Cependant la table de bronze, désormais appelée table alimentaire de Véléia, acquise par l’infant, fut placée dans le musée Farnèse ; elle en fut enlevée par le général Bonaparte en 1796, vint à Paris avec les tableaux de Corrège, y resta jusqu’en 1815, sans que ce voyage ait rendu l’intelligence du texte plus facile, car personne chez nous ne parut se douter de la présence de ce monument, puis à cette époque retourna à Parme pour y occuper la place d’honneur où elle se voit aujourd’hui. En 1842, une autre table de bronze, dont l’inscription présente une singulière analogie avec celle de Véléia, fut découverte dans le royaume de Naples, près de Bénévent, entre les deux petits hameaux de Circello et de Campolattaro. Elle vint jeter un nouveau jour sur l’institution dont ces deux documens épigraphiques sont les seuls témoignages, car les textes et les médailles qui la mentionnent ne nous fournissent aucun renseignement utile à cet égard. Borghesi, puis M. Henzen, purent seuls alors fournir l’explication de ces deux inscriptions et en déduire l’exposé complet de l’institution elle-même, une des plus belles créations de la Rome impériale, une de celles qui font le plus d’honneur à l’antiquité, comme on en pourra juger bientôt.

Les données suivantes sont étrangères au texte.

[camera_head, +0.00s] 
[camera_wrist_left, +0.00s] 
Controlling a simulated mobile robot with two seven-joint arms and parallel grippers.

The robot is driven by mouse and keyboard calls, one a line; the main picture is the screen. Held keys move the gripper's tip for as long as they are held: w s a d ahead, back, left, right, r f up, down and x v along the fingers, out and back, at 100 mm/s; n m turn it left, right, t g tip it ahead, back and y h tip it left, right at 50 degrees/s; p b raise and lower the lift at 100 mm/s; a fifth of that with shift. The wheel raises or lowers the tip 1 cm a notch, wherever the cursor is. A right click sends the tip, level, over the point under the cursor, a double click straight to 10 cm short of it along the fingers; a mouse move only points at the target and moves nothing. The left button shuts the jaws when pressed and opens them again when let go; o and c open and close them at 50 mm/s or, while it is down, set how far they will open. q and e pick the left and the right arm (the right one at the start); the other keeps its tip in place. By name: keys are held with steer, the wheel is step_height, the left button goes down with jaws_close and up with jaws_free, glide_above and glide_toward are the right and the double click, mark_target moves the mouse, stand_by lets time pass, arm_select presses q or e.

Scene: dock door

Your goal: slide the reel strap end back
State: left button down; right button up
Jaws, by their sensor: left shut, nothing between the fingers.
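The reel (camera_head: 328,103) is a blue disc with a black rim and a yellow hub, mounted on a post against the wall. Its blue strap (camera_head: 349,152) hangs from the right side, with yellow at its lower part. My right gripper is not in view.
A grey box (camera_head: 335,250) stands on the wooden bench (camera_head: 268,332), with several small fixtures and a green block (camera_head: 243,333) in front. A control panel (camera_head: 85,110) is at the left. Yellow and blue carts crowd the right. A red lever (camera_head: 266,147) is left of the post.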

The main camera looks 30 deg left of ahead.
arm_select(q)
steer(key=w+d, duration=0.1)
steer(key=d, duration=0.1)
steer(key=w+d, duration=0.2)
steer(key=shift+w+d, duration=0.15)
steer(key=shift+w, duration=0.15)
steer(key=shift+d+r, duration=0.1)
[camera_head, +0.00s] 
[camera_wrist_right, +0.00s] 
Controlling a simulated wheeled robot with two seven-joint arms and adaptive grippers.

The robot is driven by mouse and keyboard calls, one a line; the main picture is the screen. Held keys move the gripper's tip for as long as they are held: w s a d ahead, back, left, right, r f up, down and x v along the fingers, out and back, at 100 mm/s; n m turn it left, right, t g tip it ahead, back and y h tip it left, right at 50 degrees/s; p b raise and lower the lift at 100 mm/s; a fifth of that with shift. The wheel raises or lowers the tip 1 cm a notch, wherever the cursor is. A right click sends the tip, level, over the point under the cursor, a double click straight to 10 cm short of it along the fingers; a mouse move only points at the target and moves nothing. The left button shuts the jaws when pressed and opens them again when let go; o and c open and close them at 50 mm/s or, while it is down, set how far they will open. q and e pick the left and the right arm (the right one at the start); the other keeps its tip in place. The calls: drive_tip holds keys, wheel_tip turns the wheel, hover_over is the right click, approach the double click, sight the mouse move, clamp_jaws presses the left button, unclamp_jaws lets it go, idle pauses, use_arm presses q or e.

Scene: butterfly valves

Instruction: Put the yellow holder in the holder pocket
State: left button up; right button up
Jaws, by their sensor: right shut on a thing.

Pour citer encore, dans un autre ordre de faits, un texte épigraphique de la même époque et plus récemment découvert, nous nommerons les gobelets d’argent connus dans la science sous le nom de Vases Apollinaires de Vicarello. Nous prenons pour exemple seulement ici les questions entièrement neuves et sur lesquelles les écrivains anciens ne nous donnent aucune lumière. Vicarello est un lieu situé à 30 milles environ au nord-ouest de Rome, dans l’ancienne Étrurie, sur la rive septentrionale du petit lac de Bracciano, appelé autrefois lacus Sabatinus, au pied de la montagne de Rocca Romana. Ce lieu était très célèbre dans l’antiquité, et il l’est encore aujourd’hui à cause de ses sources thermale d’eaux salines acidulées, qui y attirent chaque année au printemps un grand concours de baigneurs. Les jésuites du Collège romain, alors propriétaires de cet établissement qu’ils exploitaient avec habileté, firent faire, en 1852, les réparations devenues nécessaires au bassin qui alimentait une des piscines de ces eaux. Ils s’aperçurent bientôt que la construction de ce bassin remontait à une époque fort reculée et qu’il contenait un nombre immense de petits monumens, de vases d’argent, de bronze, et surtout de monnaies dont les âges divers étaient en quelque sorte gradués chronologiquement par le caractère de plus en plus archaïque des objets qu’on en tirait, à mesure que l’on plongeait plus avant dans cette mine d’antiquités, si bien que les couches du fond étaient formées de ces grossiers morceaux de métal qui avaient servi aux échanges avant que l’art monétaire même le plus rudimentaire eût été inventé : ceci nous reportait aux premiers, âges des sociétés en Italie. Des inscriptions trouvées en ce lieu permirent d’identifier avec les bains de Vicarello la station thermale ancienne, citée par les textes des itinéraires romains sous le nom d’Aquae Apollinares (Eaux Apollinaires). Quant à la présence de tous ces menus objets dans le bassin, il était facile de l’expliquer par l’usage où étaient les anciens d’offrir à la divinité topique qui présidait aux sources, et surtout à celles dont on avait éprouvé l’efficacité, un témoignage de reconnaissance, une sorte d’ex-voto dont la valeur était proportionnée aux facultés des malades qu’elle avait guéris.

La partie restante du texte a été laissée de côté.